▸ PROVIDED RECORDS
- - -

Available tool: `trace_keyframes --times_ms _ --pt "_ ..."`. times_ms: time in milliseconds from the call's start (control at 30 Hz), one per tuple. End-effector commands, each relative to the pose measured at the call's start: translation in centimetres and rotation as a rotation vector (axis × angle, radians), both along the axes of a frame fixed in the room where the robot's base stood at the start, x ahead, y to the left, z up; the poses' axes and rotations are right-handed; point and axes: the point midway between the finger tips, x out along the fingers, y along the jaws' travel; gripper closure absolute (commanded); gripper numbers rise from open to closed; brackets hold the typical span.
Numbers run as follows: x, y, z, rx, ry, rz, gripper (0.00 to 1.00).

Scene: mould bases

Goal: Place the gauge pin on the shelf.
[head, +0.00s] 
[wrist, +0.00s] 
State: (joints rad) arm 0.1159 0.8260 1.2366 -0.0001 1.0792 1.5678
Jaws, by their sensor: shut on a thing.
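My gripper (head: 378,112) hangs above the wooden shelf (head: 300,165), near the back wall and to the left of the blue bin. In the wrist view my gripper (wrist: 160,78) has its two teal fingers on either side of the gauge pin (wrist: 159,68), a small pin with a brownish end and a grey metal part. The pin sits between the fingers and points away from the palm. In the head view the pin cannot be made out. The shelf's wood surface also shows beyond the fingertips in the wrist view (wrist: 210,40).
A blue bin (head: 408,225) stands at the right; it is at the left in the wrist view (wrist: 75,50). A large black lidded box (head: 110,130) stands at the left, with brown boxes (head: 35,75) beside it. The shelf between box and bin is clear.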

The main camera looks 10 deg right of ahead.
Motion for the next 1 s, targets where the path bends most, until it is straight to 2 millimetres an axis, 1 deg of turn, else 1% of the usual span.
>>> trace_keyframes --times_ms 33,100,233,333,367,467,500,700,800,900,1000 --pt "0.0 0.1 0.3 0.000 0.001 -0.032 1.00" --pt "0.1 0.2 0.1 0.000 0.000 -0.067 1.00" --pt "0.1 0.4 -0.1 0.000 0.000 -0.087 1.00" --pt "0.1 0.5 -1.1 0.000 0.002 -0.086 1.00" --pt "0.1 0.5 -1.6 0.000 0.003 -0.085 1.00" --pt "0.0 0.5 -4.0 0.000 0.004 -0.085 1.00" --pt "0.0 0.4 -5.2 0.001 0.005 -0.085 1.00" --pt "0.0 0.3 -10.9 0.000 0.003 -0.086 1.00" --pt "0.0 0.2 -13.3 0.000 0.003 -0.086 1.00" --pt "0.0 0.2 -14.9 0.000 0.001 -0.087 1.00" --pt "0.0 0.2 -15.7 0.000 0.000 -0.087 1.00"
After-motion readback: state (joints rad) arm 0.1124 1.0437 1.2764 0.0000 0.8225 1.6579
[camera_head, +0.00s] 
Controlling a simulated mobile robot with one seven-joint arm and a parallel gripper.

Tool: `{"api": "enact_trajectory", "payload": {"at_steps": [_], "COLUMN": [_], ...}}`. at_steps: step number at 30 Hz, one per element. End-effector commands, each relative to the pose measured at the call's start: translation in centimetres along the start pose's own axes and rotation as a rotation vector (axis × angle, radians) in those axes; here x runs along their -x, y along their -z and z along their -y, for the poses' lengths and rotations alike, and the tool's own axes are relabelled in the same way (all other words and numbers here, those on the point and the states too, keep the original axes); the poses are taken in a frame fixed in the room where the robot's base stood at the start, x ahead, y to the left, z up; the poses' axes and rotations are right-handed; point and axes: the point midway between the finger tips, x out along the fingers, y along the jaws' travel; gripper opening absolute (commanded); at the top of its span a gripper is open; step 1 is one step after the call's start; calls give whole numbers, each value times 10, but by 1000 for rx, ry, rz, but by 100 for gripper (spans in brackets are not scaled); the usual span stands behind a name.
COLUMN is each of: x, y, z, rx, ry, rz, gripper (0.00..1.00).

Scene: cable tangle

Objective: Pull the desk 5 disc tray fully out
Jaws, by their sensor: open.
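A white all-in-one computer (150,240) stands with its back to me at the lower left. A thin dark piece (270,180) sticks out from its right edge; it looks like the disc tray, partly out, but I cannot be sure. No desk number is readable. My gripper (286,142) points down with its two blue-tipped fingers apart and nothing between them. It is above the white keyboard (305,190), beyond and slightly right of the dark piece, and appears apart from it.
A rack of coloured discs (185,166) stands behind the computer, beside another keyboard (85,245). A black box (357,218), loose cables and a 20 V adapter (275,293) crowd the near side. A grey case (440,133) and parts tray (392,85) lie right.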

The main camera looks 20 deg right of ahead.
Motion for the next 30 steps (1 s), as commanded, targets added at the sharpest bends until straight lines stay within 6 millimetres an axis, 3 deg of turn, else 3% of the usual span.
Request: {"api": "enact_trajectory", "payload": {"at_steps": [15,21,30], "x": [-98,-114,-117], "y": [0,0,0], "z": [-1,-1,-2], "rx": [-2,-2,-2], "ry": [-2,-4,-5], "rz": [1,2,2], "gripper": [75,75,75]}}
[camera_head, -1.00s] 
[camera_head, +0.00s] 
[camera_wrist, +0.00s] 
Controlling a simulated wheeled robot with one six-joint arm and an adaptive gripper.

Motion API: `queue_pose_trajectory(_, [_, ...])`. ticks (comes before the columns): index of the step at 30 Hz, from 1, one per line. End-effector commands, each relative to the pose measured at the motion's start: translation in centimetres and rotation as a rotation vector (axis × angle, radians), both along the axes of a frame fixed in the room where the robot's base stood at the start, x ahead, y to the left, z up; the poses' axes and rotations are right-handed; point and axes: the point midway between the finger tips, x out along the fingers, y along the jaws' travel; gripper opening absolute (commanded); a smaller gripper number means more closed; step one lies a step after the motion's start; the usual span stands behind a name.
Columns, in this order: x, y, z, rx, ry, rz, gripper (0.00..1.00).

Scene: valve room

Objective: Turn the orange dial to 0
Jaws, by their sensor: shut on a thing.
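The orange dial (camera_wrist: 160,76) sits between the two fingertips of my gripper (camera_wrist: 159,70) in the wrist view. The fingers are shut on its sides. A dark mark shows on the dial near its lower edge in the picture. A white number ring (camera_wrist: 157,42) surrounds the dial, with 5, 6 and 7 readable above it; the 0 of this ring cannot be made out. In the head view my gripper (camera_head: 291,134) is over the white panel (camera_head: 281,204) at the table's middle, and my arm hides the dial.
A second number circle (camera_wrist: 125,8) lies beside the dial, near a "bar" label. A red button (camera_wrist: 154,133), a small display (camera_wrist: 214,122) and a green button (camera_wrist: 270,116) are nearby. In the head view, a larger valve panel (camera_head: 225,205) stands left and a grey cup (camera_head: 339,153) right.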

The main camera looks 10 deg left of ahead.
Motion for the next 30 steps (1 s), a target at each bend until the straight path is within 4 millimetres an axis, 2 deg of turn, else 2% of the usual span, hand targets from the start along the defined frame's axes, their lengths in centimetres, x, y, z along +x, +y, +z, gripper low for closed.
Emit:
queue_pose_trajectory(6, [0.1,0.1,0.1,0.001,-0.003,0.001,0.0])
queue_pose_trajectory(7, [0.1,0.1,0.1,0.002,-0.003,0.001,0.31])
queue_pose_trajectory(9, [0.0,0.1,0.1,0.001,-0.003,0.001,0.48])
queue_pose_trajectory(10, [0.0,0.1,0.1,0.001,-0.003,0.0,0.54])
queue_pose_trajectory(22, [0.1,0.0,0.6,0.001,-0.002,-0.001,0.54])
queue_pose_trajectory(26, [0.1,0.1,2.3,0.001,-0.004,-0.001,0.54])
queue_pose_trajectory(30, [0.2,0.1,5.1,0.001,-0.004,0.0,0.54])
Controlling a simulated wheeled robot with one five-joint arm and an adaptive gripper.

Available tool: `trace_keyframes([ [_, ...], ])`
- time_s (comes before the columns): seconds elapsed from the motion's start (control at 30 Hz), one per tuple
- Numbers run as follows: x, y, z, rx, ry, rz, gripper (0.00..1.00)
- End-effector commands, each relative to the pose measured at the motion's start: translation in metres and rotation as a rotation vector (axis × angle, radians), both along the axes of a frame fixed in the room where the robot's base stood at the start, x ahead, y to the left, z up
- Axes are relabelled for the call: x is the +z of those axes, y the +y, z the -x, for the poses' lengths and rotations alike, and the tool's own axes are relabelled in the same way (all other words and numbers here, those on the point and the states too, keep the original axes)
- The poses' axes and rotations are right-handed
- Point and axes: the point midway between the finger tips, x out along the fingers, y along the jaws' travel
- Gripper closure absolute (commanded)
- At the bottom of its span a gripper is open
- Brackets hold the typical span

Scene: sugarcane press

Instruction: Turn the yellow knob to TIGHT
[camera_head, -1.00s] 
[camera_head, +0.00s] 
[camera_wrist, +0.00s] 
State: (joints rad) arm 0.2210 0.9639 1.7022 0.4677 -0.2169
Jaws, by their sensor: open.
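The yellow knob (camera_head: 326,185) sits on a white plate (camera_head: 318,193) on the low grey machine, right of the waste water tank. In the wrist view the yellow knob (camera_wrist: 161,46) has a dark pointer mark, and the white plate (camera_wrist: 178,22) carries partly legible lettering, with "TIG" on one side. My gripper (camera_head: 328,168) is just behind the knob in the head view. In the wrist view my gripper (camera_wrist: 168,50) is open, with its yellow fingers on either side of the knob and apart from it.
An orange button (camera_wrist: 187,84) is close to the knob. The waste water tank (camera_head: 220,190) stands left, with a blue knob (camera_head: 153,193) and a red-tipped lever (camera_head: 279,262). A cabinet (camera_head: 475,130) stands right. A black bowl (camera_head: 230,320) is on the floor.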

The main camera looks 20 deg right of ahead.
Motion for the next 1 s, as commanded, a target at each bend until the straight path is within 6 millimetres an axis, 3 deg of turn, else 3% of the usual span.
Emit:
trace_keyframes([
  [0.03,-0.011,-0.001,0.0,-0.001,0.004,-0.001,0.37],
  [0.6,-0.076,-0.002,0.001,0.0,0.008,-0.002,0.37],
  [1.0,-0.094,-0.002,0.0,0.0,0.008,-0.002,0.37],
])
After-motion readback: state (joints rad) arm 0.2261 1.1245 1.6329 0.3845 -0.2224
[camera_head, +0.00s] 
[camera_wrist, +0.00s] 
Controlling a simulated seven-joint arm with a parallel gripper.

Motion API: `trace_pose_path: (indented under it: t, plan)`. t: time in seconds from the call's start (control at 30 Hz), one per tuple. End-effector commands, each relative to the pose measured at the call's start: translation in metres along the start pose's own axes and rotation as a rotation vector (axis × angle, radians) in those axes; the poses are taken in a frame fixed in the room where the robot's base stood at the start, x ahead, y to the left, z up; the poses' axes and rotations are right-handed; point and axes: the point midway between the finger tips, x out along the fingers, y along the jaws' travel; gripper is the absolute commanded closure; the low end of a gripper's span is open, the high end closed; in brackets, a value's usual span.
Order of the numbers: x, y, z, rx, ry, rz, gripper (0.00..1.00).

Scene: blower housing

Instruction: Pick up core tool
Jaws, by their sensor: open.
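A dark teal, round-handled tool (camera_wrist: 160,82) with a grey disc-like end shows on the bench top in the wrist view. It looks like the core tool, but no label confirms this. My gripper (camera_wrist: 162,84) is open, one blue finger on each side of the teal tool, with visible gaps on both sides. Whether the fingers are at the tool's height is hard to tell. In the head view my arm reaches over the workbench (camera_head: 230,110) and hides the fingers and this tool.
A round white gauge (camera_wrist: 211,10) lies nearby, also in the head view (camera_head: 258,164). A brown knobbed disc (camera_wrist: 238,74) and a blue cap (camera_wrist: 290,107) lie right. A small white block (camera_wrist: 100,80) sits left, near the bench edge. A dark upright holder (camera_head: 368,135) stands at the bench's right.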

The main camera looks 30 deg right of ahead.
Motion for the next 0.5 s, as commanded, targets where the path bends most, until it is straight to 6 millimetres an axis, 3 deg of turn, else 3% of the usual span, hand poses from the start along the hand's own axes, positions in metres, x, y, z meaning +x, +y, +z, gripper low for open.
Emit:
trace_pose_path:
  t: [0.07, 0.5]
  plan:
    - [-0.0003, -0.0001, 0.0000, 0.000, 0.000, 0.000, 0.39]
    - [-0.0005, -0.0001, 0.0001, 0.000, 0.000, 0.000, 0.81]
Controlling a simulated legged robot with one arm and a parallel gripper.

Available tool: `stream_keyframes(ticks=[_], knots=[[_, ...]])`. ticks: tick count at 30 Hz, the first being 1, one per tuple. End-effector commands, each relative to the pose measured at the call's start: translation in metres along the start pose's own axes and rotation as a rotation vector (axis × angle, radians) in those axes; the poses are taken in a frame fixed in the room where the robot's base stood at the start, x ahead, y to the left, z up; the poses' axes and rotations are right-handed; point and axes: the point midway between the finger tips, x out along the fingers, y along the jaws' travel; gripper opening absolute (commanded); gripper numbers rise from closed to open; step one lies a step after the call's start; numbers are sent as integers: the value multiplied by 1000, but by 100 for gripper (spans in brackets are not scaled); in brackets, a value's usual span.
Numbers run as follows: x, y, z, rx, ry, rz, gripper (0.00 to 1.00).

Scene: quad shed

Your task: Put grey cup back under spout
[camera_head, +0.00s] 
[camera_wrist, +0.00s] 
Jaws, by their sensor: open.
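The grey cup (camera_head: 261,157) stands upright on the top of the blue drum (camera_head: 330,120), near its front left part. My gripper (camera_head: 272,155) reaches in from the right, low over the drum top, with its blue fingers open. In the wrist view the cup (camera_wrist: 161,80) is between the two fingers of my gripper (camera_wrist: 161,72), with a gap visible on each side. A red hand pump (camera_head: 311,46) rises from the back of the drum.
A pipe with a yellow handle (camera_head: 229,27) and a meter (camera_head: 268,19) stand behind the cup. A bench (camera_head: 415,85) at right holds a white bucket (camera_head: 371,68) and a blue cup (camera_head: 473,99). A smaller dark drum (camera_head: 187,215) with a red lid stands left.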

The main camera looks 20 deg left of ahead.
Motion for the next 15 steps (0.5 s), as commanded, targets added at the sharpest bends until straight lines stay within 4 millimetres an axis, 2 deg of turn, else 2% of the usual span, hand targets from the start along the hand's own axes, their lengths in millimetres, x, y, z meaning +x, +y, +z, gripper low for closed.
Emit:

- - -

▸ WHAT NEEDS TO BE DONE
Retype verbatim the lines that run from the line containing "- Brackets hold the typical span" to the line containing "Controlling a simulated seven-joint", both inclusive, and no others.

▸ TASK RESULT
- Brackets hold the typical span

Scene: sugarcane press

Instruction: Turn the yellow knob to TIGHT
[camera_head, -1.00s] 
[camera_head, +0.00s] 
[camera_wrist, +0.00s] 
State: (joints rad) arm 0.2210 0.9639 1.7022 0.4677 -0.2169
Jaws, by their sensor: open.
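The yellow knob (camera_head: 326,185) sits on a white plate (camera_head: 318,193) on the low grey machine, right of the waste water tank. In the wrist view the yellow knob (camera_wrist: 161,46) has a dark pointer mark, and the white plate (camera_wrist: 178,22) carries partly legible lettering, with "TIG" on one side. My gripper (camera_head: 328,168) is just behind the knob in the head view. In the wrist view my gripper (camera_wrist: 168,50) is open, with its yellow fingers on either side of the knob and apart from it.
An orange button (camera_wrist: 187,84) is close to the knob. The waste water tank (camera_head: 220,190) stands left, with a blue knob (camera_head: 153,193) and a red-tipped lever (camera_head: 279,262). A cabinet (camera_head: 475,130) stands right. A black bowl (camera_head: 230,320) is on the floor.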

The main camera looks 20 deg right of ahead.
Motion for the next 1 s, as commanded, a target at each bend until the straight path is within 6 millimetres an axis, 3 deg of turn, else 3% of the usual span.
Emit:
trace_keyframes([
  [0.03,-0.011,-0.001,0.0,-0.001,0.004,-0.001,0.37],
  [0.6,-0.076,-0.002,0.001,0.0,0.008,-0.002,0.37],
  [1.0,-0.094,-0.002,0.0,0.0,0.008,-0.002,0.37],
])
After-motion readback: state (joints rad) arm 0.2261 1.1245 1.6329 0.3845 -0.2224
[camera_head, +0.00s] 
[camera_wrist, +0.00s] 
Controlling a simulated seven-joint arm with a parallel gripper.

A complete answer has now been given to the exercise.